According to local military blog Myanmar Defence Weapons Facebook post, the K-8, particularly with the Myanmar Air Force, is regularly equipped with two under-wing pods for unguided rockets and one underbelly gun pod in its anti-surface attack configuration, as seen below.

Figure 25: Image of the K-8 anti-surface attack configuration, as seen in Myanmar Defence Weapons.

A formation of K-8 jets was last seen making multiple passes during the parade to celebrate the anniversary of the Union of Myanmar last Saturday, 12 February, 2022, in Naypyidaw. (Figure 26)

Figure 26: Screenshot from footage of the 2022 Union Day parade showing K-8 jets.

Final points

On 18 January 2022, Burmese news website The Irrawaddy reported that a Serbian delegation had arrived in Myanmar to discuss the supply of arms to the Burmese military. In a letter to Serbian daily Danas published on 27 January, 2022, the Serbian Ministry of Defence denied that any of its representatives had visited Myanmar in January 2022. In the letter, the Ministry of Defence (English translation) stated that: “The delegation of the Ministry of Defense and the Serbian Army was not in Myanmar and the representatives of the Ministry and the Army did not negotiate the sale of weapons to that country. We note that the permits for the export of weapons to Myanmar have not been issued since the outbreak of the last crisis in that country”.

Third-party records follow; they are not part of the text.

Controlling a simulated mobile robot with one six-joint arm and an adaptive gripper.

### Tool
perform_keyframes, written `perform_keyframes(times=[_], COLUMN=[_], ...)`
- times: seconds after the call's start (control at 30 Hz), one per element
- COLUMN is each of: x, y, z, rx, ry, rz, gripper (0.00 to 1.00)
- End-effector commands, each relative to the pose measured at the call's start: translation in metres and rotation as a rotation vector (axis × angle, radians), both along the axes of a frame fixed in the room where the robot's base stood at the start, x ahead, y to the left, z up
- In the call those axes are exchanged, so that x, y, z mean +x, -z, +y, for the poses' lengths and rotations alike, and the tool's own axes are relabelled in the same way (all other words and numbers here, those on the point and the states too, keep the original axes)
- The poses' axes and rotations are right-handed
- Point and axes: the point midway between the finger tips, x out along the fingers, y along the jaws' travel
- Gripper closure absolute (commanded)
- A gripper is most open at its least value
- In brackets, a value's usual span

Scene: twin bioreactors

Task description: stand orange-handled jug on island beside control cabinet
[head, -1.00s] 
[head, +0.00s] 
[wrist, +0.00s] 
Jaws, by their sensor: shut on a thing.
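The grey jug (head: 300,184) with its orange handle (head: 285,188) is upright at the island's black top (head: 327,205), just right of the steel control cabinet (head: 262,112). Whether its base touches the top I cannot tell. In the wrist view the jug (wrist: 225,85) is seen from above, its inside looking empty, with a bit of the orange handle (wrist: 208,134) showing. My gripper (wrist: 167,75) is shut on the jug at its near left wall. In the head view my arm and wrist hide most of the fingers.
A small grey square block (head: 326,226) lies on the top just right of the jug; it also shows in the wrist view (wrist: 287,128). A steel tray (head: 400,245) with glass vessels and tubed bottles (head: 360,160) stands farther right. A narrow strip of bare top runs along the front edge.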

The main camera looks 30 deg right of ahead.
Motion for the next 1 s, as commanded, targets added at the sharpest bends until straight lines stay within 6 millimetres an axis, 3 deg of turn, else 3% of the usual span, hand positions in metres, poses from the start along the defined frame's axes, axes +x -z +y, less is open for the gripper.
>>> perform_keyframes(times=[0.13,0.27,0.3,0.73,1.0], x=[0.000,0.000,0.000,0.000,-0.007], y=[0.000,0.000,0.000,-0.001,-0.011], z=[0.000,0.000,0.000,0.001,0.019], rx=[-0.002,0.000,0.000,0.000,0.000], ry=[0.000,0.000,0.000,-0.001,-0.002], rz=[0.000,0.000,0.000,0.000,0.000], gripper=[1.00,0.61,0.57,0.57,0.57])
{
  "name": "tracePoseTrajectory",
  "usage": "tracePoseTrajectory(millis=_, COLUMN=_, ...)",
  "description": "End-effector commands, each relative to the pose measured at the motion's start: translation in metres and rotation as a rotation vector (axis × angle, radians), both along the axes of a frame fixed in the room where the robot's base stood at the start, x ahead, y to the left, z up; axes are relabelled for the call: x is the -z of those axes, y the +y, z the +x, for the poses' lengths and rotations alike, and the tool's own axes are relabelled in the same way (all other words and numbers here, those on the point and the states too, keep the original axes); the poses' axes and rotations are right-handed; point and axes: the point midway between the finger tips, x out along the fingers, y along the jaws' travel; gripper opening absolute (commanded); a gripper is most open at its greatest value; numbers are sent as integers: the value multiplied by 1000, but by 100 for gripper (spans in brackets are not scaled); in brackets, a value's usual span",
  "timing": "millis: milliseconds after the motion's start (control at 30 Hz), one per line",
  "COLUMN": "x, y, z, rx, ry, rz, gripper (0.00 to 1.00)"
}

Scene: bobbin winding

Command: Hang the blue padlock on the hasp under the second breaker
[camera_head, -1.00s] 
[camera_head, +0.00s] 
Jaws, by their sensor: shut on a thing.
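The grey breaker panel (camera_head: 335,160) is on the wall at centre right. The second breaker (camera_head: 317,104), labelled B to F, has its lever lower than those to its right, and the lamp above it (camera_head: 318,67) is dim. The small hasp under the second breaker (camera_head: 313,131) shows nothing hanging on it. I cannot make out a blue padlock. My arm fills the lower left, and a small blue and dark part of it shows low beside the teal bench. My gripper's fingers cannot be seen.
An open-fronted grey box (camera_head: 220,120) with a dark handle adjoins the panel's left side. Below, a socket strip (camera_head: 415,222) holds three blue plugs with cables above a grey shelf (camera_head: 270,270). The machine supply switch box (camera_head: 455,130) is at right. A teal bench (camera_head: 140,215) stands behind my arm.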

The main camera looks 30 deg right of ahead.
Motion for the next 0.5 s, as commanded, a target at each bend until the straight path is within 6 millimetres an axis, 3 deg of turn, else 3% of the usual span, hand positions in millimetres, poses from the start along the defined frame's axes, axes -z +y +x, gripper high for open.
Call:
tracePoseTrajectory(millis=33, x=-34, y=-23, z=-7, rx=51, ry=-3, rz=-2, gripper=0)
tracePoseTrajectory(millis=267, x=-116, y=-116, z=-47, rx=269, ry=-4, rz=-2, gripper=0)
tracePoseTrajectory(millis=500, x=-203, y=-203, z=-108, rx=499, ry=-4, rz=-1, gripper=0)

In his 22 February 2022 report to the UN Human Right Council, Tom Andrews, UN Special Rapporteur on the situation of Human Rights in Myanmar noted that, “even more concerning for the Special Rapporteur is the probable transfer of 80mm rockets on 9 February 2021. Indeed, numerous reports highlight how the military has used rockets to attack civilian locations prior to the coup and in at least Kayah, Kayin, and Chin States since the coup. Thus, Serbia’s transfers of these arms likely breach Serbia’s Geneva Convention obligations and may also violate Serbia’s responsibility under customary international law given the virtual certainty that rockets of the sort Serbia has authorized would be used against civilians and the prominent role that rockets have played in Myanmar’s attacks on civilians”.